# DGFF 1 – The discrete Gaussian free field from scratch

I’ve moved to Haifa in northern Israel to start a post-doc in the probability group at the Technion, and now that my thesis is finished I want to start blogging again. The past couple of weeks have been occupied with finding an apartment and learning about the Discrete Gaussian Free Field. All questions about the apartment are solved, but fortunately lots remain open about the DGFF, so I thought I’d write some background about this object and methods which have been used to study it.

Background – Random walk bridge

When we think of a random walk, we usually think of the index as time, normally going forwards. So for a random walk bridge, we might assume $Z_0=0$, and then condition on $Z_N=0$, thinking of this as a demand that the process has returned to zero at the future time.

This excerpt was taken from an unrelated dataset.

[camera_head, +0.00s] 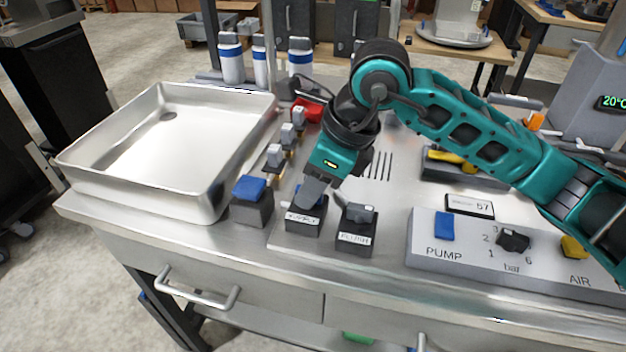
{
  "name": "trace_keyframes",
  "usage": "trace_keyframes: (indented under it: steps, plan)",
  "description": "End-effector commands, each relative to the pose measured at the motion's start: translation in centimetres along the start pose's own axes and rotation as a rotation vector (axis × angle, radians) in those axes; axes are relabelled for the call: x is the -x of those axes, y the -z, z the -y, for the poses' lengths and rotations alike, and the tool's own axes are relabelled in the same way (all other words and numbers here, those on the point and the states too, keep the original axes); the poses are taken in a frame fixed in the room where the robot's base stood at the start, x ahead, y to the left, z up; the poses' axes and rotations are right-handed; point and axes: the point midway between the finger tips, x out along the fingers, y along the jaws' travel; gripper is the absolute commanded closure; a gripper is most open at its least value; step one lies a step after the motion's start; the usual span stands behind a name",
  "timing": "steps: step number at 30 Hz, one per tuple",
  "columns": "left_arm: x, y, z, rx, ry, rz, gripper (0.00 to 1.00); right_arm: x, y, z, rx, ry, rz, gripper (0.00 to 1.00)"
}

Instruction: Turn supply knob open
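The supply knob's dark box (304,226), with a white label reading SUPPLY, stands near the front edge of the steel bench. My right gripper (313,192) reaches down from the right onto the top of this box. Its grey fingers cover most of the knob, and a bit of blue shows beside them. Whether the fingers grip the knob or only touch it cannot be told, and the knob's angle is hidden. My left gripper is not in view.
A box labelled FLUSH (355,238) with a grey knob stands close on the right. A blue-topped box (251,200) is close on the left, beside a steel tray (190,193). Small taps (274,155) stand behind. A PUMP and AIR panel (455,268) lies to the right.

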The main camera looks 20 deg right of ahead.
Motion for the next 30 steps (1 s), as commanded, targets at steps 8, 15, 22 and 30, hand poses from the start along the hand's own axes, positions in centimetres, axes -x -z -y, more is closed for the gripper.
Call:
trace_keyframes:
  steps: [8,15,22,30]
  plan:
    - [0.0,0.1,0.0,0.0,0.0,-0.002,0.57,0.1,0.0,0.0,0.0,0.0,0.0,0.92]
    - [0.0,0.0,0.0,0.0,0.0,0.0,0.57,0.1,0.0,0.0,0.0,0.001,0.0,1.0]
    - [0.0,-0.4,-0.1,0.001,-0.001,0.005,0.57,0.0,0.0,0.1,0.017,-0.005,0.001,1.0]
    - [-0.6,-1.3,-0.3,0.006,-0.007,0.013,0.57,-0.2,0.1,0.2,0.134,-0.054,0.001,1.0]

In some applications, this is the ideal intuition, but in others, it is more useful to think of the random walk bridge

$(0=Z_0,Z_1,\ldots,Z_{N-1},Z_N=0),$

as a random height function indexed by [0,N], where the probability of a given path decomposes naturally into a product depending on the N increments, up to a normalising constant.

Naturally, we are interested in the asymptotic behaviour of such a random walk bridge when $N\rightarrow\infty$. So long as the step distribution has finite variance, a conditioned version of Donsker’s theorem shows that the rescaled random walk bridge converges in distribution to Brownian bridge. Note that Brownian bridge

$(B^{\mathrm{br}}_t, t\in[0,1])$

can be constructed either by conditioning a standard Brownian motion B to return to zero at time one (modulo some technicalities – this event has zero probability), or by applying an appropriate (random) linear shift

$B^{\mathrm{br}}(t):= B(t) - tB(1).$ (*)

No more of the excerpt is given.